There is no alternative, nous y revenons. Que ce soit à cause de la crise des années 1970 ou encore de la mondialisation des années 1990, ce discours est toujours le même : nous n’avons pas d’autre choix que d’avaler la pilule néolibérale. C’est cela l’approche stratégique de la pensée unique : un modèle qui s’impose comme une évidence, un peu comme un phénomène naturel. Mais ce pouvoir idéologique n’est pas apparu soudainement au tournant des années 1980, il s’est construit patiemment et méthodiquement depuis les années 1930, saisissant toutes les occasions de l’histoire pour avancer un peu plus chaque fois. Il n’y a rien de naturel dans le néolibéralisme, rien de naturel la conception et les orientations de la mondialisation que ce courant politique véhicule. Le tout est pensé et mis en place par des êtres humains, résulte d’une volonté politique dans plusieurs pays et gouvernements, en somme d’un choix fait par quelques-uns et imposé à d’autres. Et, dans ce travail d’imposition tranquille de la société néolibérale à toutes les échelles, les 39 Forums économiques mondiaux qui se sont tenus à Davos depuis 1971, de même que les 15 Forums économiques internationaux des Amériques de Montréal, ont joué plus qu’un rôle de façade.

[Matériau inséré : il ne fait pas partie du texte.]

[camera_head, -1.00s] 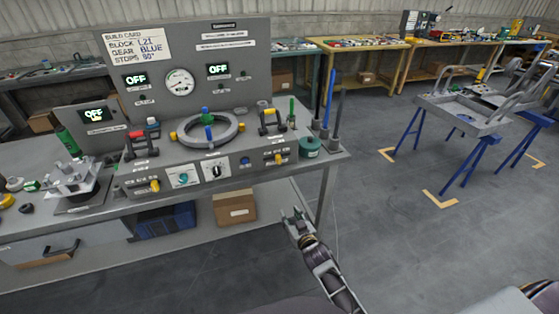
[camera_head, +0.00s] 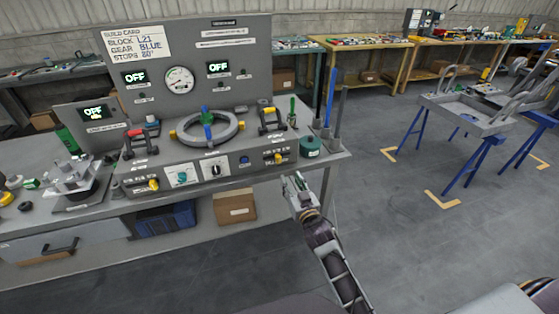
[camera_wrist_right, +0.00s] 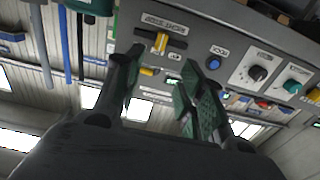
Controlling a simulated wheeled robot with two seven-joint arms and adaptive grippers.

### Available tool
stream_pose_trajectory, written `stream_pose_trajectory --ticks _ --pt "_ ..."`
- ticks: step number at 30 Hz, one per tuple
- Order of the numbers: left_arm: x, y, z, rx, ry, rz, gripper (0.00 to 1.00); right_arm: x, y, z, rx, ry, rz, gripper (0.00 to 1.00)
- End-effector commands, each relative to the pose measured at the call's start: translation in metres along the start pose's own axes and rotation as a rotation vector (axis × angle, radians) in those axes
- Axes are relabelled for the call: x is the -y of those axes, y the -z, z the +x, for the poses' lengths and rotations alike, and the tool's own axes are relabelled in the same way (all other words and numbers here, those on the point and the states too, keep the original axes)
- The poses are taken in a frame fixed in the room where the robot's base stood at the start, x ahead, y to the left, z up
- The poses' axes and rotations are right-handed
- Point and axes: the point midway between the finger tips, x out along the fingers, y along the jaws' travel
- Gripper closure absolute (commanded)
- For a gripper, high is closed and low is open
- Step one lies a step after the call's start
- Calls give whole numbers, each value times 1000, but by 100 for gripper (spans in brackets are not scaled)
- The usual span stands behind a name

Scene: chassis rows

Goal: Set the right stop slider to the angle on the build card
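The build card (camera_head: 137,45) on the upright panel reads BLOCK L21, GEAR BLUE and a STOPS angle that looks like 80° but is too small to be sure. The right stop slider (camera_head: 278,158), with a yellow knob, is on the right of the bench's front panel. In the right wrist view the yellow slider knob (camera_wrist_right: 158,42) shows upside down beyond the fingers. My right gripper (camera_head: 292,181) is below and slightly right of the slider, apart from it. Its fingers (camera_wrist_right: 160,88) are spread with nothing between them. My left gripper is not in view.
A blue button (camera_head: 244,161), a black dial (camera_head: 216,170) and a teal dial (camera_head: 182,176) sit left of the slider. A second yellow slider (camera_head: 153,184) is at the panel's left. A green cylinder (camera_head: 310,147) stands at the bench's right corner.

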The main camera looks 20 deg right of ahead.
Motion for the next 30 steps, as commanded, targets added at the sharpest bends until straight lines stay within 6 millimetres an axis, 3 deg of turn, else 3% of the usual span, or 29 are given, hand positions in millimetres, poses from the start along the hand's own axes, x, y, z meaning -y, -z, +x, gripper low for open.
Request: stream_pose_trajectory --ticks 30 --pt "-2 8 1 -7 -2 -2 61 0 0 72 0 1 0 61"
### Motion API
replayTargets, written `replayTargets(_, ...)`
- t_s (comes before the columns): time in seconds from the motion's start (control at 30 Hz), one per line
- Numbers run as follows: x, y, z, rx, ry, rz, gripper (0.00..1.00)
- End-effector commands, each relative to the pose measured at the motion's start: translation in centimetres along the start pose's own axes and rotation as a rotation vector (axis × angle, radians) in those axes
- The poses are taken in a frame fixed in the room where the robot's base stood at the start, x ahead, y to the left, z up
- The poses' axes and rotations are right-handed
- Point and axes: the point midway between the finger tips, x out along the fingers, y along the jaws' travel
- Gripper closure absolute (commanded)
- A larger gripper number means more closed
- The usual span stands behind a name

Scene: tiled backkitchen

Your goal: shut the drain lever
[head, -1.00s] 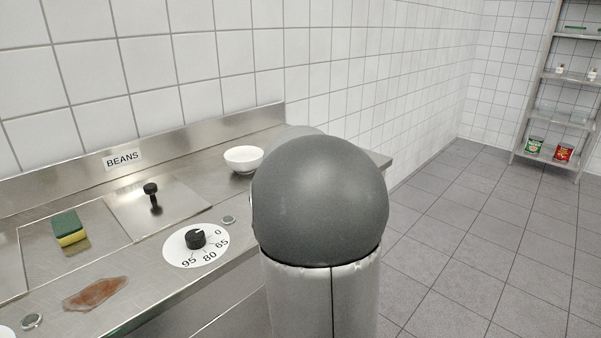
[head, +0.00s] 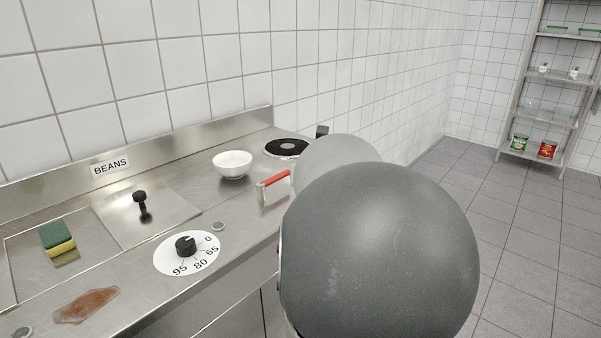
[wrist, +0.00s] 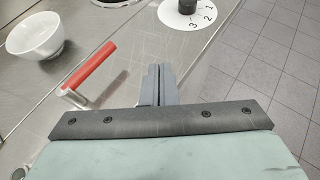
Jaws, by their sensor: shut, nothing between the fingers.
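In the head view my arm hides the gripper.
A white bowl (head: 232,164) stands left of the lever, with a black hotplate (head: 286,148) beyond. A lid with a black knob (head: 140,198), a numbered dial (head: 186,247), a sponge (head: 57,238) and a brown stain (head: 87,305) lie further left. Another dial (wrist: 193,8) is ahead of the gripper.

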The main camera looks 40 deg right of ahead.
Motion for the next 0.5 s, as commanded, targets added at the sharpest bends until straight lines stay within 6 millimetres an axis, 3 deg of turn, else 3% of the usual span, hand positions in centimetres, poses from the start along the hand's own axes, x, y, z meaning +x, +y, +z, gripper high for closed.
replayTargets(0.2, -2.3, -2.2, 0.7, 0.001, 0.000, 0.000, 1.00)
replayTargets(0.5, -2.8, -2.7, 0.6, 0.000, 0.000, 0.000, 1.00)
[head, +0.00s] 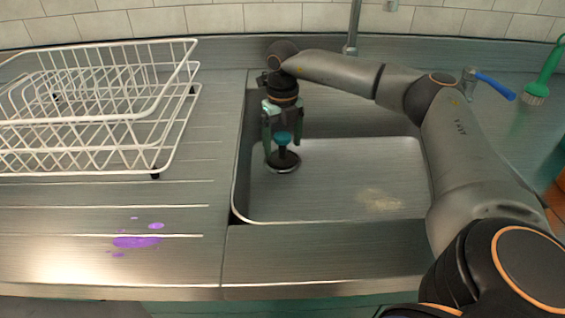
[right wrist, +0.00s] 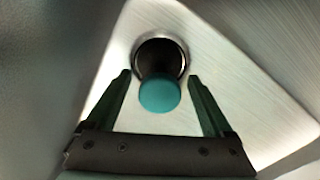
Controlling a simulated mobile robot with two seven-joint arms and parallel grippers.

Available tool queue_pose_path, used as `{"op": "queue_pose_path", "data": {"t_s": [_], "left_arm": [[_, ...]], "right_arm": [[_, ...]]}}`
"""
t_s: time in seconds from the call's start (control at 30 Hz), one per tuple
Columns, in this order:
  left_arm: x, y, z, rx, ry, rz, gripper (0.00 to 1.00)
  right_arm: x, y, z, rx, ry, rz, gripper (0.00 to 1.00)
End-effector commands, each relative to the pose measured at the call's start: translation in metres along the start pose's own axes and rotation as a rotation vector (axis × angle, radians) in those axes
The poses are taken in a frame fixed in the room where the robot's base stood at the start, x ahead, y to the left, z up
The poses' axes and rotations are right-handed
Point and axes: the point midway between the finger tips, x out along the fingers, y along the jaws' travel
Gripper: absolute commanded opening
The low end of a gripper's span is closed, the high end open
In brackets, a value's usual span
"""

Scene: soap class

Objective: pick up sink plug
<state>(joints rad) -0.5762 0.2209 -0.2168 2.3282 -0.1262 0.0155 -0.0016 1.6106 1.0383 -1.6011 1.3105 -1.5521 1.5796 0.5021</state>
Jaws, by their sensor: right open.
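The sink plug (head: 283,150) has a teal knob on a dark stem. It stands upright at the drain in the sink basin. The right wrist view shows its teal knob (right wrist: 159,95) from above, with a dark round drain area behind it. My right gripper (head: 282,144) points down into the basin over the plug. Its green fingers (right wrist: 164,82) are open, one on each side of the knob, with a gap visible on both sides. My left gripper is in neither view.
The steel sink basin (head: 330,200) surrounds the plug with raised walls. A white dish rack (head: 150,105) stands on the drainboard at left. A purple spill (head: 136,242) lies in front of it. The tap (head: 352,30) rises behind the sink. A green brush (head: 540,85) is at far right.

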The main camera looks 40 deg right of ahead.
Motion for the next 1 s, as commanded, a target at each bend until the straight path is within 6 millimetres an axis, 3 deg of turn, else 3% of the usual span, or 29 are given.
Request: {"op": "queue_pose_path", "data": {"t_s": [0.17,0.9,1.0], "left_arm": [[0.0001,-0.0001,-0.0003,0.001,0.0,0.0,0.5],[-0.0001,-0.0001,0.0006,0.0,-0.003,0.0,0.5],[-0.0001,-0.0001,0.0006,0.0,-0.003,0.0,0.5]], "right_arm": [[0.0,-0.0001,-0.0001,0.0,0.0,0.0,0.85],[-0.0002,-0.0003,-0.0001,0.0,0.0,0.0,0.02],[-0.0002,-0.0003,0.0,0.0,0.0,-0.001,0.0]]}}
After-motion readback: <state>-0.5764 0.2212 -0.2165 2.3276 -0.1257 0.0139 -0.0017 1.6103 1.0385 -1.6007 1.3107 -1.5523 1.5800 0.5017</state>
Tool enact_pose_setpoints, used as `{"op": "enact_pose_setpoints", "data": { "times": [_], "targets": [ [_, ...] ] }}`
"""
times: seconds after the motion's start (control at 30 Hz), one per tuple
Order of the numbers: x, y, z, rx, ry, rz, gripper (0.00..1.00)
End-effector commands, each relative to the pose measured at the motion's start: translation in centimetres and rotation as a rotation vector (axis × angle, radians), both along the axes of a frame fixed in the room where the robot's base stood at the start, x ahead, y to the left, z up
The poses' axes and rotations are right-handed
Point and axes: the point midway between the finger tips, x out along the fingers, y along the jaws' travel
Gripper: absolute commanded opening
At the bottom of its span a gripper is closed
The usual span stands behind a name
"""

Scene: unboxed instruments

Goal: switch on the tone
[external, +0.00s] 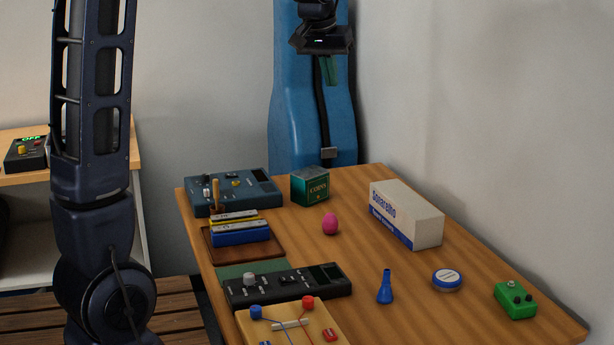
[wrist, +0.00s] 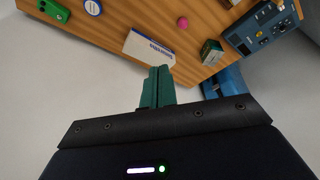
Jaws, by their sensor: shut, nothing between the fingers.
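My gripper (external: 328,72) hangs high above the far end of the table, in front of a blue instrument case. Its green fingers (wrist: 157,88) are together and empty in the wrist view. A blue-grey device with knobs and switches (external: 232,191) stands at the table's far left corner; it also shows at the top right of the wrist view (wrist: 262,30). A black device with a pale knob and dark display (external: 288,286) lies nearer the camera. A black box with a lit green OFF display (external: 26,154) sits on a side shelf. I cannot tell which one makes the tone.
On the table (external: 355,268) are a green COINS box (external: 310,186), pink egg (external: 330,224), white-blue carton (external: 406,215), blue cone (external: 385,287), round tin (external: 447,280), green pedal (external: 515,300), harmonicas (external: 240,234) on a brown tray and a wooden board with wires (external: 290,326).

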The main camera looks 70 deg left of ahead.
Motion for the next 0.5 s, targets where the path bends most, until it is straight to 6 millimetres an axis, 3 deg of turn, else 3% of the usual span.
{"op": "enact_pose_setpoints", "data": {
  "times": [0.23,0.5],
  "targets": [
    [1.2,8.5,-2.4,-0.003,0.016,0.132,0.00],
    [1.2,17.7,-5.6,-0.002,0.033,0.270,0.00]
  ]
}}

Résistance des peuples et altermondialisme
Au cours des années 1980, l’idéologie néolibérale pénétrait les arcanes du pouvoir des pays les plus puissants du monde occidental pour s’y installer durablement. Mais cela ne suffisait pas, il fallait qu’elle étende son empire sur le monde entier, ce qu’elle fera par le biais des organisations internationales à vocation économique (OMC, Banque mondiale, FMI, OCDE) et de leurs fameux plans d’ajustement structurel et autres incitatifs pour une bonne gouvernance. Elle su aussi tirer profit d’un événement historique survenu à point pour renforcer son discours dérivant en délire eschatologique. La Chute du mur de Berlin, le 9 novembre 1989, et l’effondrement de l’Union soviétique qui s’ensuivit, devait permettre l’essor planétaire du capitalisme mondialisé et le triomphe de la démocratie de marché. Selon Fukuyama, l’Histoire de l’humanité arrivait enfin à son point final… rien de moins.
La chouette de Minerve prend son envol au crépuscule nous rappelait Hegel. Ainsi, ce n’est pas à la fin de l’histoire que nous avons assistée au début des années 1990, mais bien à son recommencement. Dès le milieu des années 1990, la mondialisation néolibérale à son apogée commence à montrer des signes de faiblesse. Les peuples commencent s’insurger. Les premiers signaux de la réaction populaire apparaissent là où on s’y attendait le moins : au fond de la forêt Lacandone. Le 1er janvier 1994, jour de l’entrée en vigueur de l’Accord de libre-échange nord américain (ALENA), les indiens du Chiapas prennent les armes. L’Armée zapatiste de libération nationale (EZLN) et son leader charismatique, le sous-commandant Marcos, déclenchent une offensive militaro-médiatique afin de protester contre les effets sociaux pervers du libre-échange débridé.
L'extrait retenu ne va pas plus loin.